---- DATASET EXCERPTS
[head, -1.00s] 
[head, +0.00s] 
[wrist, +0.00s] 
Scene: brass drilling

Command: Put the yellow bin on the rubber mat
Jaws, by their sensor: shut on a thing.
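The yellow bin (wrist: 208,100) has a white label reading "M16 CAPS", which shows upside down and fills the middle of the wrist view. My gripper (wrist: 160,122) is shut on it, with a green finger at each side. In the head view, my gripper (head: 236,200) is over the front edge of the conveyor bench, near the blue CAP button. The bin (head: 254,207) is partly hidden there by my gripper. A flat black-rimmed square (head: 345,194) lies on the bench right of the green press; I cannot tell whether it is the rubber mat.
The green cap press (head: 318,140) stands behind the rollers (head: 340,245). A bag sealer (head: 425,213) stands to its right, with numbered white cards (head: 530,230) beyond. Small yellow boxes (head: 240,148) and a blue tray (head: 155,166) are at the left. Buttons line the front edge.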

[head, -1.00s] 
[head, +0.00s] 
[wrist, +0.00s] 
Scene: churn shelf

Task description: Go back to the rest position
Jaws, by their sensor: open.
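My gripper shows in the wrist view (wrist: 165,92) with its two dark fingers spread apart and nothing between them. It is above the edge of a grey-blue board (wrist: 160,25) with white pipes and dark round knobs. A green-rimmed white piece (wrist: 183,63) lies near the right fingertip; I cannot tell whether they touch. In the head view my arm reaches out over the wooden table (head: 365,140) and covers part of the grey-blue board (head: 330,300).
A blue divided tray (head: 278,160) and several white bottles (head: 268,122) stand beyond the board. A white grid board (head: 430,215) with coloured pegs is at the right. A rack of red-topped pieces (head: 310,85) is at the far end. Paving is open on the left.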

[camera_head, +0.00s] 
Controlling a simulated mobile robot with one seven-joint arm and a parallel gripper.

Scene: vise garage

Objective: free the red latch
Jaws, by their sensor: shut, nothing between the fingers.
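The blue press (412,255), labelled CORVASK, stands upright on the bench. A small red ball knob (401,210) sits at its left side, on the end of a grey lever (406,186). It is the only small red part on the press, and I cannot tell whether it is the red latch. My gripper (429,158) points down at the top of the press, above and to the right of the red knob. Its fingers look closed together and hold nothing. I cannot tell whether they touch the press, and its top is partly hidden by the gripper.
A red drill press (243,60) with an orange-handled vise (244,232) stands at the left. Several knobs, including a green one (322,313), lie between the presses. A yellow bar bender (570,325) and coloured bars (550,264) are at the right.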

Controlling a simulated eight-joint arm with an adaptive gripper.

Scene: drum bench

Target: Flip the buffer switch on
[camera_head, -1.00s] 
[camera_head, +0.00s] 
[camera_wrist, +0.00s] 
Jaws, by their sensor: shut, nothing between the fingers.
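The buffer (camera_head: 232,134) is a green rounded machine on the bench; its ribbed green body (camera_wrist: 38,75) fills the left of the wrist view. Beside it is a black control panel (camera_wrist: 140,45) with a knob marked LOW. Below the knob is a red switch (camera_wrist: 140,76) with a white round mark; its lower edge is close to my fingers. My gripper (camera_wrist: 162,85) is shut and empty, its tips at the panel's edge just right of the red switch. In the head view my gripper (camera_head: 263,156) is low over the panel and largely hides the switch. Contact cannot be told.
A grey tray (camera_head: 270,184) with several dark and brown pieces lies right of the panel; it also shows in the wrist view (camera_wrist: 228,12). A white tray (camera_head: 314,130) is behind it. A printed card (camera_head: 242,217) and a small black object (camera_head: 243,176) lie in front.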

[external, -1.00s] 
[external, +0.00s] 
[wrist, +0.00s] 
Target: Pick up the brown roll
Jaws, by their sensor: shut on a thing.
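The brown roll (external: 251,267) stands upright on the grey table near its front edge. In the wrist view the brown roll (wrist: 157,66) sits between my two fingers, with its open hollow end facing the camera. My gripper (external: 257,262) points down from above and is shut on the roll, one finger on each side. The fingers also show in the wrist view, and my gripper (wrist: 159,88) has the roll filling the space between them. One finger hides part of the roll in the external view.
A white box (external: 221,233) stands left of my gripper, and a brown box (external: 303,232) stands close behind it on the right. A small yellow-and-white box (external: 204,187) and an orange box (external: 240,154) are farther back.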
--------
Copy every line of the data that holds the string "joint".

» ANSWER FOR THE TASK
Controlling a simulated mobile robot with one seven-joint arm and a parallel gripper.
Controlling a simulated eight-joint arm with an adaptive gripper.

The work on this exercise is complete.